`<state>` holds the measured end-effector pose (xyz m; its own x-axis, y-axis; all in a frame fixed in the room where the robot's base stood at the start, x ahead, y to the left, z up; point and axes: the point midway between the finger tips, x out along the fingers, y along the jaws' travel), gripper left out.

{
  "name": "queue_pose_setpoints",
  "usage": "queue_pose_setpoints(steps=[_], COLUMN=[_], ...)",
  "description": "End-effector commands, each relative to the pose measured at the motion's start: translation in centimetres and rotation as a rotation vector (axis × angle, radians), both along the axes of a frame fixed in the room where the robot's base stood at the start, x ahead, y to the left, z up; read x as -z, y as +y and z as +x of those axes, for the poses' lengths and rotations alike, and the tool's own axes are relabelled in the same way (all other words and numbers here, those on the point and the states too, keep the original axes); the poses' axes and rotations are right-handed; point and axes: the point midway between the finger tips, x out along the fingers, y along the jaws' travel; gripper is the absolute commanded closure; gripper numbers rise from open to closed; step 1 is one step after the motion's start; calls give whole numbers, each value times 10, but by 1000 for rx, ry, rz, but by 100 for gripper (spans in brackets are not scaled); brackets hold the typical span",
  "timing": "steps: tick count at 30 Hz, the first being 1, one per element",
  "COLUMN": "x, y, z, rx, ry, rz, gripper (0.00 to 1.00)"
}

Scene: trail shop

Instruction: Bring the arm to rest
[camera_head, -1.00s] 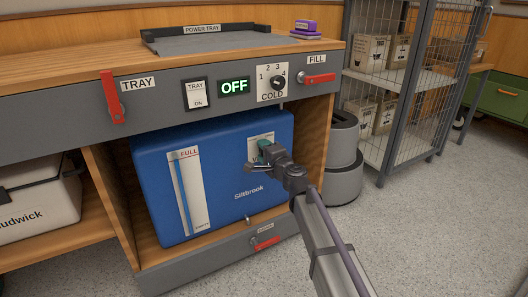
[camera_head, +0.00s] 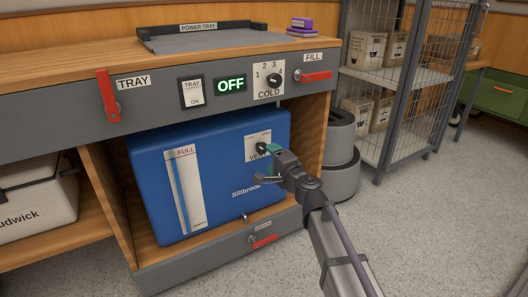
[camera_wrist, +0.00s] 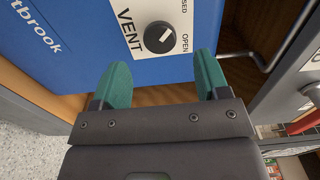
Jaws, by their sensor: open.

────────────────────

• _TASK GOAL_: Copy and report every line where the word "fixed" is present.

• _TASK OUTPUT_:
`<state>` holds the measured end-effector pose (xyz m; its own x-axis, y-axis; all in a frame fixed in the room where the robot's base stood at the start, x ahead, y to the left, z up; point and axes: the point midway between the finger tips, x out along the fingers, y along the jaws' travel), gripper left out.
  "description": "End-effector commands, each relative to the pose measured at the motion's start: translation in centimetres and rotation as a rotation vector (axis × angle, radians), both along the axes of a frame fixed in the room where the robot's base stood at the start, x ahead, y to the left, z up; read x as -z, y as +y and z as +x of those axes, for the poses' lengths and rotations alike, and the tool's own axes are relabelled in the same way (all other words and numbers here, those on the point and the states too, keep the original axes); the poses' axes and rotations are right-handed; point and axes: the point midway between the finger tips, x out along the fingers, y along the jaws' travel; gripper is the absolute commanded closure; gripper numbers rise from open to closed; step 1 is one step after the motion's start; calls give whole numbers, each value times 10, but by 1000 for rx, ry, rz, but by 100 for gripper (spans in brackets are not scaled); brackets hold the typical span",

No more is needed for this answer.